Kathleen Edwards, QHotels’ regional sales director, who led the discussions, said: “The first roundtable event proved to be a huge success, not only as a networking opportunity for panel members but as a forum for sharing valuable opinions and ideas.   

“Over time we will use the insights to improve own service, facilities, apprenticeship and recruitment programmes to reflect what’s important to this generation and by sharing the panel’s views, we hope to help shape the future of events and start to address concerns by encouraging discussion and debate across the industry.” 

Panel member Bethany Matthewson, venues team manager at Absolute Corporate Events, said: “I’m heading up a new, young team so it’s important for me to be involved to discuss how we want to shape the industry.” 

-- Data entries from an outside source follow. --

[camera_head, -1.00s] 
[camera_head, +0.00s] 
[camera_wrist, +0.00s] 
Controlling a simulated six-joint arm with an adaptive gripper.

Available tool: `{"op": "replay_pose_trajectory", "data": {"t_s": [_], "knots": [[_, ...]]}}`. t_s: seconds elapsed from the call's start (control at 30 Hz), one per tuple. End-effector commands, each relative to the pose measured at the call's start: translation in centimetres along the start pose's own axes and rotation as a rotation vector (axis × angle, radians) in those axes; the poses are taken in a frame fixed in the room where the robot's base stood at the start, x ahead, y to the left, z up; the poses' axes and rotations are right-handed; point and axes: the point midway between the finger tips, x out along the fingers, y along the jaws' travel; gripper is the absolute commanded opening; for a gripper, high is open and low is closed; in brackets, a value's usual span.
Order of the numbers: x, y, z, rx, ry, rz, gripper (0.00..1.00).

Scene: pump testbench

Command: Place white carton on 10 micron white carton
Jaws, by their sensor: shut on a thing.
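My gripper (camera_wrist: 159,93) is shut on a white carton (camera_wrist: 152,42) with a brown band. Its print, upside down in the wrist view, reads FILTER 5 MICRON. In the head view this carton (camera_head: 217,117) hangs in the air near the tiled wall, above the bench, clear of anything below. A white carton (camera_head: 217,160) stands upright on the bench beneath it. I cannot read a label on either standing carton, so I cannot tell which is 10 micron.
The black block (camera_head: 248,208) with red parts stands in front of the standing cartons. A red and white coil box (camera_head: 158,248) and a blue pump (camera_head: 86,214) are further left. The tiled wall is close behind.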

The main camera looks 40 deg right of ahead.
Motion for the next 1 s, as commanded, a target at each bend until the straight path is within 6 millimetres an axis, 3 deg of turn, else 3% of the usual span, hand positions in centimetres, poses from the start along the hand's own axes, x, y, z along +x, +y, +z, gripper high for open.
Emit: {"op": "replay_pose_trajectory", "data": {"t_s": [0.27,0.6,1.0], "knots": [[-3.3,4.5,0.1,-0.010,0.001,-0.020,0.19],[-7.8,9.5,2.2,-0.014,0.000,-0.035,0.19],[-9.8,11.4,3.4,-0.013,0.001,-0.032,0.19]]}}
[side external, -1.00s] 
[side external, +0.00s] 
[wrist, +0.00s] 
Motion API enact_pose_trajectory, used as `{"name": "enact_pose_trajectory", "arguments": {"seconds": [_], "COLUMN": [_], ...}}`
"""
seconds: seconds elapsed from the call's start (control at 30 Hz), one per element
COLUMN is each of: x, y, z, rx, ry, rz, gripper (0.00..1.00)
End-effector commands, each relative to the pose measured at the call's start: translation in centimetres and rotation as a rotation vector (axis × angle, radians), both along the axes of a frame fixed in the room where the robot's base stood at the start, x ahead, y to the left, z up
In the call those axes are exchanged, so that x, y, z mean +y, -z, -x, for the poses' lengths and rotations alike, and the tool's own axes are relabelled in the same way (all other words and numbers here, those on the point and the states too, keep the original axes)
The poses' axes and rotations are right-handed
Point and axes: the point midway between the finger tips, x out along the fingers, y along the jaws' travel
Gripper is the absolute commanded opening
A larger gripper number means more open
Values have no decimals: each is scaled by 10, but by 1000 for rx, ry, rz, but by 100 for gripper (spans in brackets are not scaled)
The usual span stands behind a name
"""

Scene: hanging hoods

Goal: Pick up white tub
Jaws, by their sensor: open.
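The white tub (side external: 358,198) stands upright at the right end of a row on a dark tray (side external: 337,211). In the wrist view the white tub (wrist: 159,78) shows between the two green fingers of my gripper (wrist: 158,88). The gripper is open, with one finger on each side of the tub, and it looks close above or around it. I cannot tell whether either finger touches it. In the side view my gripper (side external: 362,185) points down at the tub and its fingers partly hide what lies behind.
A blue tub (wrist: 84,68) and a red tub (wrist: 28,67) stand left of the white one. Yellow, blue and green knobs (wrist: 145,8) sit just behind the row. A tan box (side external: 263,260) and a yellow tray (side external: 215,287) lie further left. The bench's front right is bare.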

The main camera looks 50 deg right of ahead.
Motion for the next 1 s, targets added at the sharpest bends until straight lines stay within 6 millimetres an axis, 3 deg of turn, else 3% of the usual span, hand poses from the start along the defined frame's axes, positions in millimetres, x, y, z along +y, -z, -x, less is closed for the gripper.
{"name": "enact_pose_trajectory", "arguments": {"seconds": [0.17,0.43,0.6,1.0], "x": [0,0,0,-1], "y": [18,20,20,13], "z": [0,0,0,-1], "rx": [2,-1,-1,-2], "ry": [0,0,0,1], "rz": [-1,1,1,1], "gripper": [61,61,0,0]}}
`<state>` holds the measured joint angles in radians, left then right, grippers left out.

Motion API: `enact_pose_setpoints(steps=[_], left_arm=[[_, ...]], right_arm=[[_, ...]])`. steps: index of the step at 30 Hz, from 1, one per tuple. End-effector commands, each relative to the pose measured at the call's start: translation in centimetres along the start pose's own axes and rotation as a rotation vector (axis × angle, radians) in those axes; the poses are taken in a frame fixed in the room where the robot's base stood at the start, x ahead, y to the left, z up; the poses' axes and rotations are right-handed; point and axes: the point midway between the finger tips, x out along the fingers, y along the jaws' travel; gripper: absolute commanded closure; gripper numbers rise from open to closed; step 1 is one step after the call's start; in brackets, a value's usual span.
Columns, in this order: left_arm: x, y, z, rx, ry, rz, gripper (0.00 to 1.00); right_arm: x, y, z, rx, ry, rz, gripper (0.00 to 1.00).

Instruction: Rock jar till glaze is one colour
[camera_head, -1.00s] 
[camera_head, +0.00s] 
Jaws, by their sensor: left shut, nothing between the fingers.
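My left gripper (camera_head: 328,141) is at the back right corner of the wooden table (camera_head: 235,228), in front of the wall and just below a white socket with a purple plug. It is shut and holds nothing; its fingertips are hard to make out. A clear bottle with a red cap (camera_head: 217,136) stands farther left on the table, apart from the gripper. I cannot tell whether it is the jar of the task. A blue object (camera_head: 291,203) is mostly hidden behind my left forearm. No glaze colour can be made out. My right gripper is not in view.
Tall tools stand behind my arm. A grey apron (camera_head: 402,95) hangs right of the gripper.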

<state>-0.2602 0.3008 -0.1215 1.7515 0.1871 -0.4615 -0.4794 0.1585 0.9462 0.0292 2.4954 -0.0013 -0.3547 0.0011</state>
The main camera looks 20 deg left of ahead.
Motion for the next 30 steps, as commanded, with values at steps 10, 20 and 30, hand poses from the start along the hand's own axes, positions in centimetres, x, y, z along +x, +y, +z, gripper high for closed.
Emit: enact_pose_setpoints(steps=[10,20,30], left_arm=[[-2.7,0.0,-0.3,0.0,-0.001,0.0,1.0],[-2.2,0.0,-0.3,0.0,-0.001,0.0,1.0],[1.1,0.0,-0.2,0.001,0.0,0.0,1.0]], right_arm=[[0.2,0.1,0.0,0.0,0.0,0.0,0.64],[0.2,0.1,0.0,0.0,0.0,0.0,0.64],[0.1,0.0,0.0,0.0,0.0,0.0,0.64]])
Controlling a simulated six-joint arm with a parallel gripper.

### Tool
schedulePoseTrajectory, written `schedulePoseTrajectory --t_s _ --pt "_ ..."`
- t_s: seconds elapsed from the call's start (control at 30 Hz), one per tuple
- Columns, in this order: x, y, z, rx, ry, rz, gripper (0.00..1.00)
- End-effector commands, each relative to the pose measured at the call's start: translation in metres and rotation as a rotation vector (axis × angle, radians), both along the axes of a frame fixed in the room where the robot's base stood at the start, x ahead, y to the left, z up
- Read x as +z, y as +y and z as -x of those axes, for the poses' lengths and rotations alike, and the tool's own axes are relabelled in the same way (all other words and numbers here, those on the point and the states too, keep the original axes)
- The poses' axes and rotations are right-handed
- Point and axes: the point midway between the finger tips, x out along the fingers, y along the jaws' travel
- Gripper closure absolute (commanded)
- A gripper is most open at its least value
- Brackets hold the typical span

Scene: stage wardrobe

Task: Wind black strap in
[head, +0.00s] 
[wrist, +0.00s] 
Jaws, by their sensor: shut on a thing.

The key findings were as follows:
Perception issues proved to be the biggest concern among panel members, who were in agreement that the industry suffers an image problem, which can act as a barrier to recruiting the best people and sometimes result in talented and experienced professionals leaving the industry.

The panel members believe a career in events is perceived as being as easy and something anyone can do. It’s also seen as a profession for young people and predominantly for women. As a result event professionals feel they are taken less seriously than others.

The majority of panel members ‘fell into’ events – only three out of 10 panel members studied an event-related course at university - and all agreed that on-the-job experience was more valuable than academic learning. 

The panel agreed that higher education courses needed to be more relevant and that employers must invest more heavily in practical experience, especially for younger members of staff.

Panel members also believe more needs to be done by senior industry professionals to pass on knowledge and promote the industry as a skilled profession. 

Both agency and corporate professionals believe a career in events is not visible enough in schools and therefore isn’t a serious career option from an early age, resulting in a lack of understanding about what a career in events could look like.  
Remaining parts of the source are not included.